## Description of the task
Transcribe the listing in full, excluding any pictures.

## Data segment
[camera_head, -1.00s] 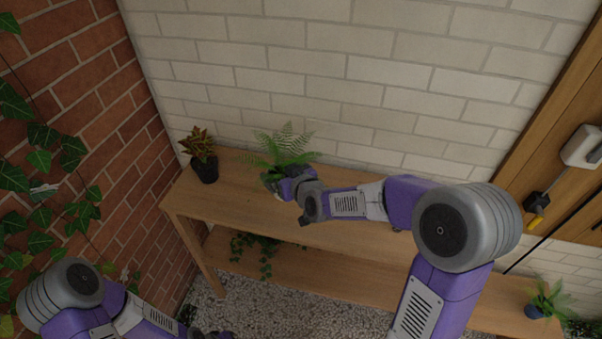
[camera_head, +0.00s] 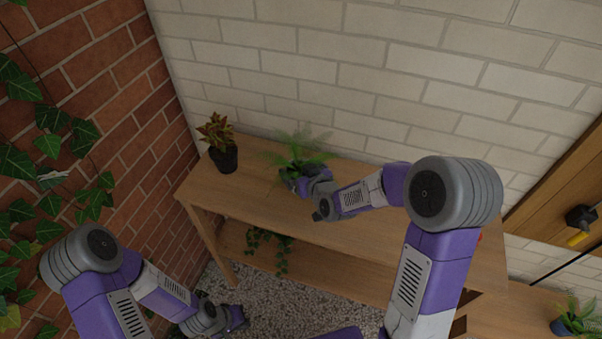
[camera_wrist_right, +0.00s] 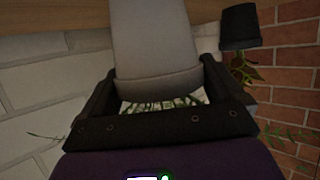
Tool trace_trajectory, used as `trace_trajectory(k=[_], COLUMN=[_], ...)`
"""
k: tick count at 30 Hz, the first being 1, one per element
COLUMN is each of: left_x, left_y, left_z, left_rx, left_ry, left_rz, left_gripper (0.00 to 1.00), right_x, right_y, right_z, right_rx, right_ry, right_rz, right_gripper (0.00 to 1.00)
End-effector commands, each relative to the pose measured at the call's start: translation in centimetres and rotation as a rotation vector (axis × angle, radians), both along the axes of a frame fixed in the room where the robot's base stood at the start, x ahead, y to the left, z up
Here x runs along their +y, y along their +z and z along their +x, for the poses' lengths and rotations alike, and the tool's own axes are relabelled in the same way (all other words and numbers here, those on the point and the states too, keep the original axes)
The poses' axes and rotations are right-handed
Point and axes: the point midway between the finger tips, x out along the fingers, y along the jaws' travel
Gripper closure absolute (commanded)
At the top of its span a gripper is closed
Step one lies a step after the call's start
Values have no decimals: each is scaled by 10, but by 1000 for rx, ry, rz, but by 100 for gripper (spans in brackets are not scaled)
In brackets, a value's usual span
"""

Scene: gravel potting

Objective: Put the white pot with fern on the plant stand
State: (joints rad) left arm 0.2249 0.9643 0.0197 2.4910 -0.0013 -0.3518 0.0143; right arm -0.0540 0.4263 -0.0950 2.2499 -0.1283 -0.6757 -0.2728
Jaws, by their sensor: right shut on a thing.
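The fern (camera_head: 300,150) shows above my right gripper (camera_head: 291,180), over the left part of the wooden plant stand's top (camera_head: 350,229). My right gripper is shut on the white pot (camera_wrist_right: 155,45). In the right wrist view the pot is between the two dark fingers, with some fern leaves (camera_wrist_right: 165,103) behind the gripper's body. In the head view the gripper mostly hides the pot, and I cannot tell if its base touches the wood. My left gripper (camera_head: 236,318) is low at the front left, below the stand top; its fingers are too small to read.
A dark pot with a reddish-green plant (camera_head: 224,160) stands at the stand's left end; it also shows in the right wrist view (camera_wrist_right: 240,27). A trailing plant (camera_head: 268,245) is on the lower shelf. Brick walls close the left and back. The top's right part looks clear.

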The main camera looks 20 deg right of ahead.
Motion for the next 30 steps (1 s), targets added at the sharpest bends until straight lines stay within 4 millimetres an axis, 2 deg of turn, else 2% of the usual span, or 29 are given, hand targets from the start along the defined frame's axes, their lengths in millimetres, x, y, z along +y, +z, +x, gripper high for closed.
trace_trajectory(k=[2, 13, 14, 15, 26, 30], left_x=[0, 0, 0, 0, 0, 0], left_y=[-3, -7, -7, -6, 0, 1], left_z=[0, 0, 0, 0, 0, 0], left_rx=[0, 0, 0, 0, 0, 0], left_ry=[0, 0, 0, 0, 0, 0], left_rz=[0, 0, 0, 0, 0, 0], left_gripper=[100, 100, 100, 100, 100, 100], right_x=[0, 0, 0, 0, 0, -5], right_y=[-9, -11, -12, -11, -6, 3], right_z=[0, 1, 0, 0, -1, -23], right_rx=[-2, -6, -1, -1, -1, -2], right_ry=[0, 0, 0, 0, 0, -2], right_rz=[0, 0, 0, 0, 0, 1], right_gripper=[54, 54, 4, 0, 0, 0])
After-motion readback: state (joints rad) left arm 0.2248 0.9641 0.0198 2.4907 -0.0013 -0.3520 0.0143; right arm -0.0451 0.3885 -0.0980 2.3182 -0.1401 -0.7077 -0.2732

## Correct response
[camera_head, -1.00s] 
[camera_head, +0.00s] 
[camera_wrist_right, +0.00s] 
Tool trace_trajectory, used as `trace_trajectory(k=[_], COLUMN=[_], ...)`
"""
k: tick count at 30 Hz, the first being 1, one per element
COLUMN is each of: left_x, left_y, left_z, left_rx, left_ry, left_rz, left_gripper (0.00 to 1.00), right_x, right_y, right_z, right_rx, right_ry, right_rz, right_gripper (0.00 to 1.00)
End-effector commands, each relative to the pose measured at the call's start: translation in centimetres and rotation as a rotation vector (axis × angle, radians), both along the axes of a frame fixed in the room where the robot's base stood at the start, x ahead, y to the left, z up
Here x runs along their +y, y along their +z and z along their +x, for the poses' lengths and rotations alike, and the tool's own axes are relabelled in the same way (all other words and numbers here, those on the point and the states too, keep the original axes)
The poses' axes and rotations are right-handed
Point and axes: the point midway between the finger tips, x out along the fingers, y along the jaws' travel
Gripper closure absolute (commanded)
At the top of its span a gripper is closed
Step one lies a step after the call's start
Values have no decimals: each is scaled by 10, but by 1000 for rx, ry, rz, but by 100 for gripper (spans in brackets are not scaled)
In brackets, a value's usual span
"""

Scene: gravel potting

Objective: Put the white pot with fern on the plant stand
State: (joints rad) left arm 0.2249 0.9643 0.0197 2.4910 -0.0013 -0.3518 0.0143; right arm -0.0540 0.4263 -0.0950 2.2499 -0.1283 -0.6757 -0.2728
Jaws, by their sensor: right shut on a thing.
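The fern (camera_head: 300,150) shows above my right gripper (camera_head: 291,180), over the left part of the wooden plant stand's top (camera_head: 350,229). My right gripper is shut on the white pot (camera_wrist_right: 155,45). In the right wrist view the pot is between the two dark fingers, with some fern leaves (camera_wrist_right: 165,103) behind the gripper's body. In the head view the gripper mostly hides the pot, and I cannot tell if its base touches the wood. My left gripper (camera_head: 236,318) is low at the front left, below the stand top; its fingers are too small to read.
A dark pot with a reddish-green plant (camera_head: 224,160) stands at the stand's left end; it also shows in the right wrist view (camera_wrist_right: 240,27). A trailing plant (camera_head: 268,245) is on the lower shelf. Brick walls close the left and back. The top's right part looks clear.

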The main camera looks 20 deg right of ahead.
Motion for the next 30 steps (1 s), targets added at the sharpest bends until straight lines stay within 4 millimetres an axis, 2 deg of turn, else 2% of the usual span, or 29 are given, hand targets from the start along the defined frame's axes, their lengths in millimetres, x, y, z along +y, +z, +x, gripper high for closed.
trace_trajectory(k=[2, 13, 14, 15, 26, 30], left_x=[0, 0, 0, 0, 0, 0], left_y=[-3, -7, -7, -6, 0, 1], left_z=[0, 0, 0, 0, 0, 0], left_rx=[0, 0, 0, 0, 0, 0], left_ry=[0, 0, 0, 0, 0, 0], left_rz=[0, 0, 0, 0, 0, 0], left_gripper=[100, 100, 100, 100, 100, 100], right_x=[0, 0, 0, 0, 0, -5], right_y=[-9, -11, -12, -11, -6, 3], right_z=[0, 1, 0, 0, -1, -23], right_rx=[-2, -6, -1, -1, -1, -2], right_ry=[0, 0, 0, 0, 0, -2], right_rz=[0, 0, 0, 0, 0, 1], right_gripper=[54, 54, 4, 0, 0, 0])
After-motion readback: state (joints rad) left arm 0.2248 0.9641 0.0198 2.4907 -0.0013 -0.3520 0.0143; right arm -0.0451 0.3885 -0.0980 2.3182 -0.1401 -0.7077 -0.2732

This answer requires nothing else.